# Your instructions
Count how many lines of the data include "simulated". The answer is that number and nothing else.

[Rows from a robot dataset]

* * * * * * *

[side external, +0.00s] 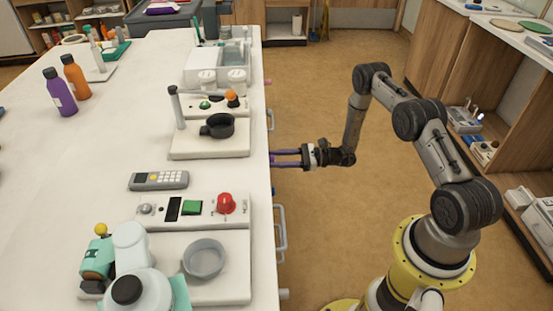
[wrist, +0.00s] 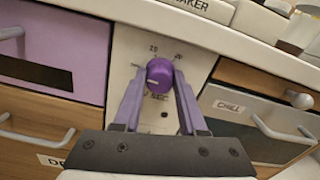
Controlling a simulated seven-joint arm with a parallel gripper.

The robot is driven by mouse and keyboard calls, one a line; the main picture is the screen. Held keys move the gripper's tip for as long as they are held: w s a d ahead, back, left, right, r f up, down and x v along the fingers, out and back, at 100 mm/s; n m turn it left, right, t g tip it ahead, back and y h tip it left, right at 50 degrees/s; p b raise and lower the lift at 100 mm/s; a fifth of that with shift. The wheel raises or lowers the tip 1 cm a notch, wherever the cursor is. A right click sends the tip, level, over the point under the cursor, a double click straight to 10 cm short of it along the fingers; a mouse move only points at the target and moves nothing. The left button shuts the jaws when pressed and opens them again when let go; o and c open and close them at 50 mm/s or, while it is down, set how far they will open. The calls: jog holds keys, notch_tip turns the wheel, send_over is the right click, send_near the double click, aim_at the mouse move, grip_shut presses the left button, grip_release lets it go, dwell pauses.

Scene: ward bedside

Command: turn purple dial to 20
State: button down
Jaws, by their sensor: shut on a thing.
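The purple dial (wrist: 160,72) sits on a pale panel (wrist: 128,50) in the front of the counter. In the wrist view, my gripper (wrist: 158,80) has one purple finger on each side of the dial and is shut on it. A white mark shows on the dial's lower left part. Small printed numbers stand above the dial; the upper left one looks like 20. Lettering below it is partly covered. In the side view, my gripper (side external: 273,158) reaches the counter's front edge, and the dial is hidden there.
A purple drawer (wrist: 55,45) is left of the panel, and a grey drawer marked CHILL (wrist: 235,115) is right of it. Bar handles (side external: 281,230) stick out along the counter front. The floor beside the counter is clear.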

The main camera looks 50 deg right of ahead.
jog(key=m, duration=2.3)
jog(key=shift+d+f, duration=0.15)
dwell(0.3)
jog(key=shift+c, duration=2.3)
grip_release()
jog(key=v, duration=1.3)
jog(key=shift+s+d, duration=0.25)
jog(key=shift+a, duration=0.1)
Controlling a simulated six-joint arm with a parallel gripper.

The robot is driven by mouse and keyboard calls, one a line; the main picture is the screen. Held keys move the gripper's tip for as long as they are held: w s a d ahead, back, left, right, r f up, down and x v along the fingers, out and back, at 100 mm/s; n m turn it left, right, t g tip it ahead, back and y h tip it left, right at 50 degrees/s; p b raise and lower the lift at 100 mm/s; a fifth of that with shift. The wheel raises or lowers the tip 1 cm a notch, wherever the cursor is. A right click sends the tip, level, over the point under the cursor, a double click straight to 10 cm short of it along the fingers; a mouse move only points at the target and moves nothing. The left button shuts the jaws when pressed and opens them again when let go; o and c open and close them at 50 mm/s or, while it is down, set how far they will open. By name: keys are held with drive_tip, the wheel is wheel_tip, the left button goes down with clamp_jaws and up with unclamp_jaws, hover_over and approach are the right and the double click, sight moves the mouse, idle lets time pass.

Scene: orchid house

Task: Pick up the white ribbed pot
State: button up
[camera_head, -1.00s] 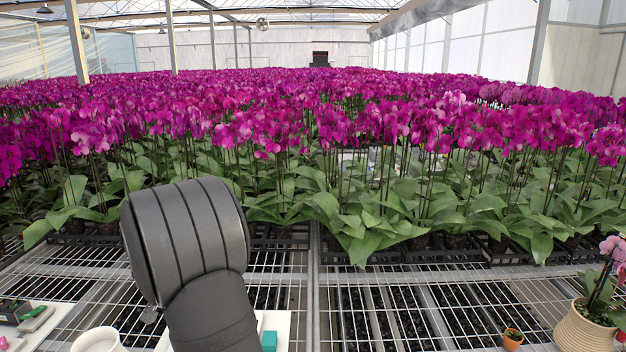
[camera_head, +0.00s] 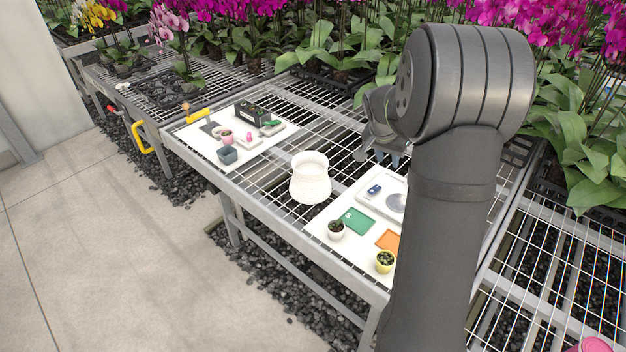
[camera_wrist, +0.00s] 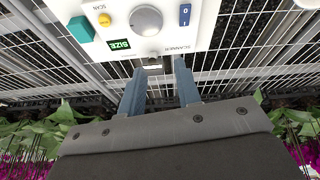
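The white ribbed pot (camera_head: 311,182) stands upright on the wire-mesh bench in the head view, between two white boards. It looks empty, with a wide rim. My gripper (camera_head: 390,158) is right of the pot and apart from it, partly hidden behind my arm. In the wrist view my gripper (camera_wrist: 160,82) shows two blue-grey fingers held apart with nothing between them. The pot is not in the wrist view.
A white panel (camera_wrist: 190,35) with knobs and labels lies ahead of the fingers. The left board (camera_head: 200,150) holds several small items. Orchids line the back.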

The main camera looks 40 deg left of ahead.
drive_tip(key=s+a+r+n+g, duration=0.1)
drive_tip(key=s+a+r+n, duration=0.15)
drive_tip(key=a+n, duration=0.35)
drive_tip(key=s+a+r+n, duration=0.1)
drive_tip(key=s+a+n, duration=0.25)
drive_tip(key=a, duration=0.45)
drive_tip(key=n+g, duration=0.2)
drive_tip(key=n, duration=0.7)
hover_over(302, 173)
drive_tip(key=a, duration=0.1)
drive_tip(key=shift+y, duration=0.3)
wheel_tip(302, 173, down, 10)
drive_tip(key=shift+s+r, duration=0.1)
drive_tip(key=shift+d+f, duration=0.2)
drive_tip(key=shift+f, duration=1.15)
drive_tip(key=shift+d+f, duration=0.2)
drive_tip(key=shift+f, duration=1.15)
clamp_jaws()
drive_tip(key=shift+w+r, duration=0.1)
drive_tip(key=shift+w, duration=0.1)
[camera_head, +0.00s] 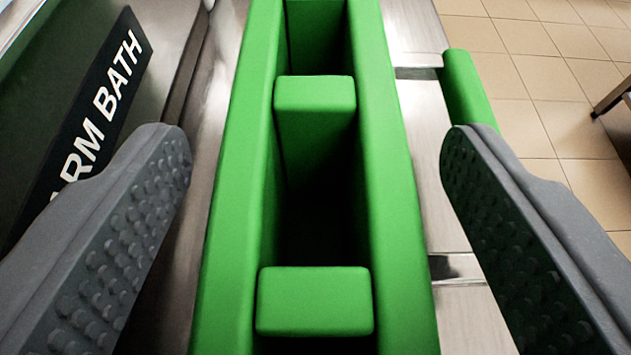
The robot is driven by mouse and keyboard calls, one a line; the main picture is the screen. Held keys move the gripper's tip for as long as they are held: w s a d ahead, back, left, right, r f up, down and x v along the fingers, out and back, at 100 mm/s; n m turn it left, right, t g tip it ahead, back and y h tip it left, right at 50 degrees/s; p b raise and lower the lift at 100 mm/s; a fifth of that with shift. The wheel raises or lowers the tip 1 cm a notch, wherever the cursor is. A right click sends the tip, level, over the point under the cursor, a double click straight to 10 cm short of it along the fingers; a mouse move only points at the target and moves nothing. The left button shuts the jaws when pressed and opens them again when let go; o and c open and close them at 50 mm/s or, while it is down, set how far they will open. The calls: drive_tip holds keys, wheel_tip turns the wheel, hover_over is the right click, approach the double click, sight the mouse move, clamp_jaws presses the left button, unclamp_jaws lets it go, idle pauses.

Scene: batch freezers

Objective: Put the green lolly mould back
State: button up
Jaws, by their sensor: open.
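The green lolly mould (228,215) fills the middle of the view, very close. Its two long side walls run away from me, joined by short cross pieces with dark, deep cavities between them. My gripper (315,165) is open, with one grey studded finger on each side of the mould. Clear gaps show between both fingers and the mould's walls, so neither finger appears to touch it. The mould's near end is cut off by the bottom edge and its far end by the top edge.
A black sign reading "ARM BATH" (100,105), partly cut off, stands at left. A metal surface (425,150) lies under the mould. A green rounded piece (466,90) shows beyond the right finger; whether it joins the mould is unclear. Tiled floor (540,65) lies at right.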

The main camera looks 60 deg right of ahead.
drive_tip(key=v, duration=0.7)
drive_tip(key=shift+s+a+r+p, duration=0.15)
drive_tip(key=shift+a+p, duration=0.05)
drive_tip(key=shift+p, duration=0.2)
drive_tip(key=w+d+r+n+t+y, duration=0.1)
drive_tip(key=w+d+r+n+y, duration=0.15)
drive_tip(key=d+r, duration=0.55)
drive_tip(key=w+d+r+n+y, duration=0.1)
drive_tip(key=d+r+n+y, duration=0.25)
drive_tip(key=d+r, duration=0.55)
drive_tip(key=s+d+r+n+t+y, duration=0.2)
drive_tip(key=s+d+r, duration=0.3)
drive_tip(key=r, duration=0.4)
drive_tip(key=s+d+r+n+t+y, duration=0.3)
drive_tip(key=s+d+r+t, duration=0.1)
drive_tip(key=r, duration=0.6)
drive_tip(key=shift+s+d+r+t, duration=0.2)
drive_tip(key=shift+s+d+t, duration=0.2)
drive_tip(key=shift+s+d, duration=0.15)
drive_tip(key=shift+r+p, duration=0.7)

* * * * * * *

# Answer to this task
2